▶ [PROMPT]
Leave out the images; return the rest of the data exactly.

▶ [INFORMATION PROVIDED]
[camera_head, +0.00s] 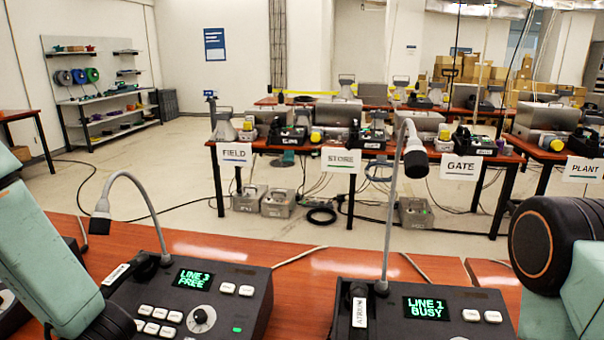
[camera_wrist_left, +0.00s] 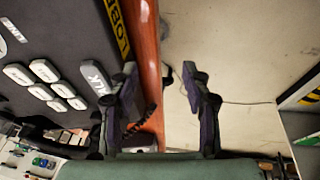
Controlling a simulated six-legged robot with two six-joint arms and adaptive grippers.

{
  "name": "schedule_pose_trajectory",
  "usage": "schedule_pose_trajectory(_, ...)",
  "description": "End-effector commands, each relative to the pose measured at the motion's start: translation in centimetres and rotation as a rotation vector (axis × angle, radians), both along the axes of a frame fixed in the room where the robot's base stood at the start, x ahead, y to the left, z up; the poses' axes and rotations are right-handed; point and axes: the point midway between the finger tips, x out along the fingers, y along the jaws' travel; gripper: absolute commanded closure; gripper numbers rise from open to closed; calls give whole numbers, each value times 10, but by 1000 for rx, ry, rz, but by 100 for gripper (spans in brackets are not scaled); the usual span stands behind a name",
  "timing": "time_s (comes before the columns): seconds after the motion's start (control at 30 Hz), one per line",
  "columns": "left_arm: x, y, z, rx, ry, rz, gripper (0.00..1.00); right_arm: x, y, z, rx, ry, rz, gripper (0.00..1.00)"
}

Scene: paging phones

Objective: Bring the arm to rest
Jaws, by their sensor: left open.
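My left gripper (camera_wrist_left: 160,90) is open and empty in the left wrist view. Its two fingers are apart, with the edge of the wooden desk (camera_wrist_left: 147,45) and the pale floor showing between and beyond them. A dark paging console (camera_wrist_left: 60,25) with white keys and a yellow label lies to their left, apart from the fingers as far as I can see. In the head view my left arm (camera_head: 45,265) comes in at the left, its gripper out of sight. Part of my right arm (camera_head: 550,250) shows at the right; its gripper is not visible.
Tables behind carry equipment and FIELD (camera_head: 235,154), STORE (camera_head: 341,160), GATE (camera_head: 461,167) and PLANT (camera_head: 584,169) signs. Open floor lies between.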

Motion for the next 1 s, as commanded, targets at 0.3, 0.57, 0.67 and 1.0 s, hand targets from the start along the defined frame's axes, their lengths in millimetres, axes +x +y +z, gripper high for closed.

▶ [RESULT]
[camera_head, +0.00s] 
[camera_wrist_left, +0.00s] 
Controlling a simulated six-legged robot with two six-joint arms and adaptive grippers.

{
  "name": "schedule_pose_trajectory",
  "usage": "schedule_pose_trajectory(_, ...)",
  "description": "End-effector commands, each relative to the pose measured at the motion's start: translation in centimetres and rotation as a rotation vector (axis × angle, radians), both along the axes of a frame fixed in the room where the robot's base stood at the start, x ahead, y to the left, z up; the poses' axes and rotations are right-handed; point and axes: the point midway between the finger tips, x out along the fingers, y along the jaws' travel; gripper: absolute commanded closure; gripper numbers rise from open to closed; calls give whole numbers, each value times 10, but by 1000 for rx, ry, rz, but by 100 for gripper (spans in brackets are not scaled); the usual span stands behind a name",
  "timing": "time_s (comes before the columns): seconds after the motion's start (control at 30 Hz), one per line",
  "columns": "left_arm: x, y, z, rx, ry, rz, gripper (0.00..1.00); right_arm: x, y, z, rx, ry, rz, gripper (0.00..1.00)"
}

Scene: paging phones

Objective: Bring the arm to rest
Jaws, by their sensor: left open.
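My left gripper (camera_wrist_left: 160,90) is open and empty in the left wrist view. Its two fingers are apart, with the edge of the wooden desk (camera_wrist_left: 147,45) and the pale floor showing between and beyond them. A dark paging console (camera_wrist_left: 60,25) with white keys and a yellow label lies to their left, apart from the fingers as far as I can see. In the head view my left arm (camera_head: 45,265) comes in at the left, its gripper out of sight. Part of my right arm (camera_head: 550,250) shows at the right; its gripper is not visible.
Tables behind carry equipment and FIELD (camera_head: 235,154), STORE (camera_head: 341,160), GATE (camera_head: 461,167) and PLANT (camera_head: 584,169) signs. Open floor lies between.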

Motion for the next 1 s, as commanded, targets at 0.3, 0.57, 0.67 and 1.0 s, hand targets from the start along the defined frame's axes, their lengths in millimetres, axes +x +y +z, gripper high for closed.

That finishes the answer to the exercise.